Parece ser que al día siguiente la despechada novia, a la que ya le habían llegado fotos de la cita furtiva de su novio con la tal Lorena, pidió explicaciones al susodicho a través de la palabrería instantánea de WhatsApp. «¿Y qué le dijo el tío guarro?», pregunta intrigada una de las interlocutoras a las que escucho. Es entonces cuando la que posee información fresca sobre el calvario de la Sandra se pone dramática y abre mucho los ojos: «Nada, illa. La dejó en vistos».
«Dejar a alguien en vistos», es decir, leer su mensaje (o escuchar su audio) y no emitir respuesta alguna, es uno de los peores castigos que hoy en día un adolescente puede infligir a un semejante, un método de refinada tortura psicológica, la condena implacable de quien está en línea pero no deja caer ni unas migajas verbales que remedien el hambre comunicativa de quien ansiosamente espera al otro lado con la vista fija en el móvil.
Hace no tanto (o bueno hace ya mucho) la cosa era más sencilla: llamabas a un teléfono fijo, a veces desde una cabina, lo cogía alguien que no era la persona que te interesaba (¿Está Laura?) y si esa persona quería darte largas percibías unos segundos de vacilación en la madre o el padre o quien fuera, unos instantes de improvisación que te permitían captar lo que había detrás: «¿De parte de?... No, ahora mismo no está... Vale, yo le digo que te llame». Y no te llamaba. Y te daba apuro ponerte pesado llamando más veces.

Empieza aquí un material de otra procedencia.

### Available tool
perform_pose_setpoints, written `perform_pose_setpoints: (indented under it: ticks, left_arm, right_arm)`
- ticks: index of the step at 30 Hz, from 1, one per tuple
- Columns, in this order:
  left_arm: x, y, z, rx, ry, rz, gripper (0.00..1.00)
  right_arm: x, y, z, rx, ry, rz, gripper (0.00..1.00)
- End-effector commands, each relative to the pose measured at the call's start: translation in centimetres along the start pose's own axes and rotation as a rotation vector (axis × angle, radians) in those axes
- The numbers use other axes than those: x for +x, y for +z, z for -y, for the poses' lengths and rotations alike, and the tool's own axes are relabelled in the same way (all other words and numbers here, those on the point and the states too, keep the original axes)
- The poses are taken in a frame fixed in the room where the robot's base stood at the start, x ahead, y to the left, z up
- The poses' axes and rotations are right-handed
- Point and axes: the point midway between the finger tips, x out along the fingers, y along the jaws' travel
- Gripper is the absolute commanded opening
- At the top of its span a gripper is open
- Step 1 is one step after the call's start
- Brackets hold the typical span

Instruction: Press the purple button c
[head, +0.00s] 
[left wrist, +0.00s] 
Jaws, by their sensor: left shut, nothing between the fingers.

Ahora, en esta incierta era de datos ilimitados y tóxico pantallismo a cualquier hora, todo es diferente. Las posibilidades de complicarte la vida se han multiplicado de mil inquietantes maneras. El riesgo de que alguien te haga daño no desaparece en la soledad de tu habitación, persiste lejos de las calles oscuras, más allá de los muros del instituto, se incrementa al ritmo vertiginoso que los dedos malintencionados pueden imponer a los teclados de sus aparatitos.
Es tanta la vulnerabilidad digital de los chavales que hay algunos que no pueden soportar más, que sienten que el mundo entero lleva mucho tiempo dejando sus mensajes en vistos y por eso deciden salirse del grupo para siempre.